Thomas Herbert Johnson
Thomas H. Johnson | |
|---|---|
| Born | Thomas Herbert Johnson April 27, 1902 |
| Died | January 3, 1985 (aged 82) |
| Known for | Edward Taylor: Poetical Works, Literary History of the United States, The Poems of Emily Dickinson, Emily Dickinson: An Interpretive Biography, The Oxford Companion to American History |
| Spouse | Catherine Rice |
| Children | Laura Johnson Waterman, Thomas Johnson |
| Parent(s) | Herbert Thomas Johnson, Myra Johnson |
| Awards | The Lawrenceville School Masters Award |
| Academic background | |
| Education | Montpelier High School, Dartmouth College, Williams College, Harvard University |
| Academic work | |
| Discipline | American literature |
| Sub-discipline | Puritan scholar, Emily Dickinson |
Thomas Herbert Johnson (April 27, 1902 – January 3, 1985) was an American scholar, teacher, editor, and bibliographer who specialized in American literature.
His primary contributions include the rediscovery of the Puritan poet Edward Taylor (c. 1664–1729), whose poems he edited and published as The Poetical Works of Edward Taylor (1939).
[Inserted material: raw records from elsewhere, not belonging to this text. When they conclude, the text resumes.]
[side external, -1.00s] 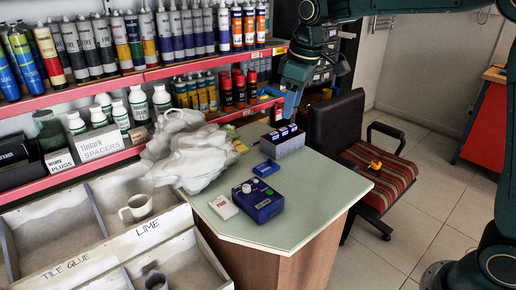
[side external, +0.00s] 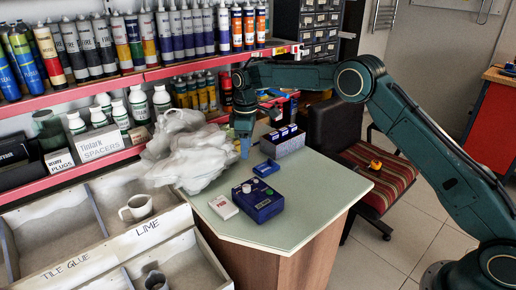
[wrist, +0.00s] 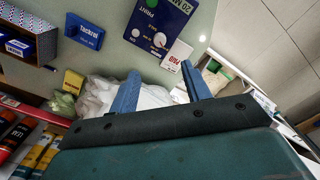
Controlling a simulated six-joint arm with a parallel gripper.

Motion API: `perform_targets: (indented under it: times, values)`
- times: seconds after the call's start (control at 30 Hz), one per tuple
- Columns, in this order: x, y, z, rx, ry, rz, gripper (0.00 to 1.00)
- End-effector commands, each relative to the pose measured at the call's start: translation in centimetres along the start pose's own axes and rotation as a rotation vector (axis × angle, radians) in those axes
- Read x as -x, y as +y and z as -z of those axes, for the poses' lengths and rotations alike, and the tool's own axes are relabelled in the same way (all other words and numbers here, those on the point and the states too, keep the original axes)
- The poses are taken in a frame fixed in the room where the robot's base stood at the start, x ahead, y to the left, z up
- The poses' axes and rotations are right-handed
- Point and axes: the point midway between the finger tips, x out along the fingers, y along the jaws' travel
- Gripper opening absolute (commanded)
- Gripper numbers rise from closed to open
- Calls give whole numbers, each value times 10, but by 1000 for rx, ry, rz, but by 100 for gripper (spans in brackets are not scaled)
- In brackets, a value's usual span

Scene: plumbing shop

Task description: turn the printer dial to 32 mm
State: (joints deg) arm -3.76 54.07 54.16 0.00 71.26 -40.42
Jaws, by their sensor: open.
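The printer (side external: 258,200) is a dark blue box on the pale desk, with light knobs and a green button on top. In the wrist view the printer (wrist: 168,20) is at the top, partly cut off, with a white dial (wrist: 159,40), a green button (wrist: 152,3) and the word PRINT. A label starting "20 M" is cut off, so I cannot tell the dial's setting. My gripper (side external: 244,152) hangs above the desk behind the printer, beside the plastic bag. In the wrist view my gripper (wrist: 160,88) is open and empty, its fingers apart from the dial.
A crumpled plastic bag (side external: 185,160) crowds the left. The desk's front right (side external: 320,190) is clear.

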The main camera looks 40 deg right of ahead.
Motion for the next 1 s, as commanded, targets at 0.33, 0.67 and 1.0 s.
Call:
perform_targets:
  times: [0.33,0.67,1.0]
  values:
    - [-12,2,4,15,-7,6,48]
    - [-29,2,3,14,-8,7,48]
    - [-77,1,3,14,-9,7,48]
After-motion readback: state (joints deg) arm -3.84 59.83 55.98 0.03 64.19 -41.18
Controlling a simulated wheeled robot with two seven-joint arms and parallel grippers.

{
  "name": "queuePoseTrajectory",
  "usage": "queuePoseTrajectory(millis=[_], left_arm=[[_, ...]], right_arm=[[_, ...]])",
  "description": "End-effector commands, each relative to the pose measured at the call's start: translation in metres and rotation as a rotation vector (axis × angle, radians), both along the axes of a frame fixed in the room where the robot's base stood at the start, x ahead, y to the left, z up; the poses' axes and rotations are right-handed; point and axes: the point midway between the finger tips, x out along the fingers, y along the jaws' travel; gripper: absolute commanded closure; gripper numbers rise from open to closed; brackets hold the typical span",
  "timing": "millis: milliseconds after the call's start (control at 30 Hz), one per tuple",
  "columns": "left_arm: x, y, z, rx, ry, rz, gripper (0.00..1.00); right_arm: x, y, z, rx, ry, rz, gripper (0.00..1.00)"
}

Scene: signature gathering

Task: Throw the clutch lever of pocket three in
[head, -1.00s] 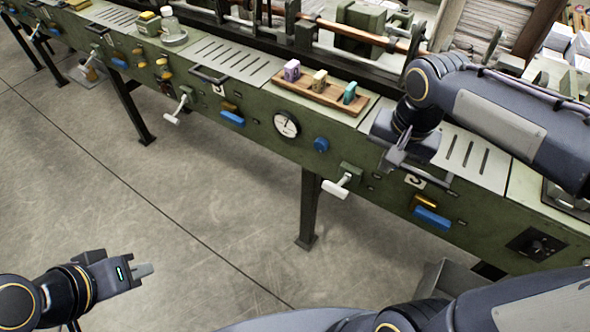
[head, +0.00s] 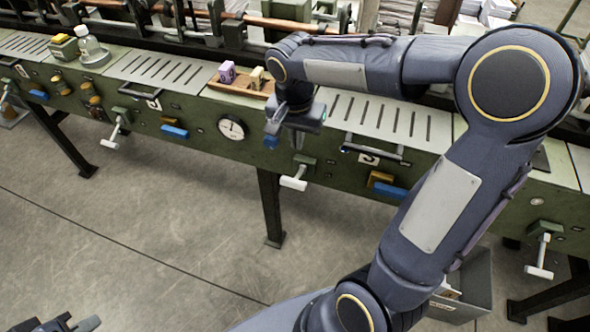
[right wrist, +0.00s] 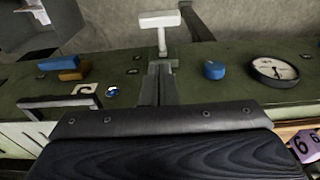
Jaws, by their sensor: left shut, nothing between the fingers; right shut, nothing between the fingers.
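Clutch levers with white T-shaped handles stick out from the green front panel. One lever (head: 293,183) is below my right gripper (head: 298,138), and its white handle (right wrist: 160,19) shows beyond the fingertips in the right wrist view. My right gripper is shut and empty, pointing down at this lever's mount; I cannot tell if it touches. Another lever (head: 112,136) is further left, and one more (head: 540,262) is at the right. The pocket number plates (head: 368,158) are too small to read surely. My left gripper (head: 85,324) is shut and empty at the bottom left, partly cut off.
A round dial (head: 231,127) and a blue knob (head: 271,142) are left of the near lever. A black bar handle (head: 372,150) and a blue block (head: 390,190) are to its right. A wooden tray (head: 240,86) with coloured blocks lies above. The floor in front is clear.

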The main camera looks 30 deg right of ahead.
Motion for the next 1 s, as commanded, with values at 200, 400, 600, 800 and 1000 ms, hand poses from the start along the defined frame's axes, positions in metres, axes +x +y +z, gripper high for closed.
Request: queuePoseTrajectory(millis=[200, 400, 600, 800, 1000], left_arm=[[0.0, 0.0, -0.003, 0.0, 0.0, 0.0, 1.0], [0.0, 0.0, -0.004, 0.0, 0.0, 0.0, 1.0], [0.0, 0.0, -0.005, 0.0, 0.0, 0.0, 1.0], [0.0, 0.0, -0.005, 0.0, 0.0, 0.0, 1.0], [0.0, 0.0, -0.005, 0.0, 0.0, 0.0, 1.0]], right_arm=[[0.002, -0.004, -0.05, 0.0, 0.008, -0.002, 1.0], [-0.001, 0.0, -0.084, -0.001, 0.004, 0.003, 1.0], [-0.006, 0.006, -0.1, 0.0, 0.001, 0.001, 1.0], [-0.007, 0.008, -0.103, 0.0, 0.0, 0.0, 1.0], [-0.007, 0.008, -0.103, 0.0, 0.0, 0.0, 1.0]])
Johnson also served as co-editor of Literary History of the United States (1948, 3 vols.), for which he compiled the third volume, the Bibliography; and his editions of the writings of Emily Dickinson (1830–1886) comprising the Poems (1955, 3 vols.) and the Letters (1958, 3 vols.). In 1955, he published Emily Dickinson: An Interpretive Biography. Before Johnson’s work, no accurate and complete edition of Dickinson’s poems or letters had been published. He also authored The Oxford Companion to American History (1966).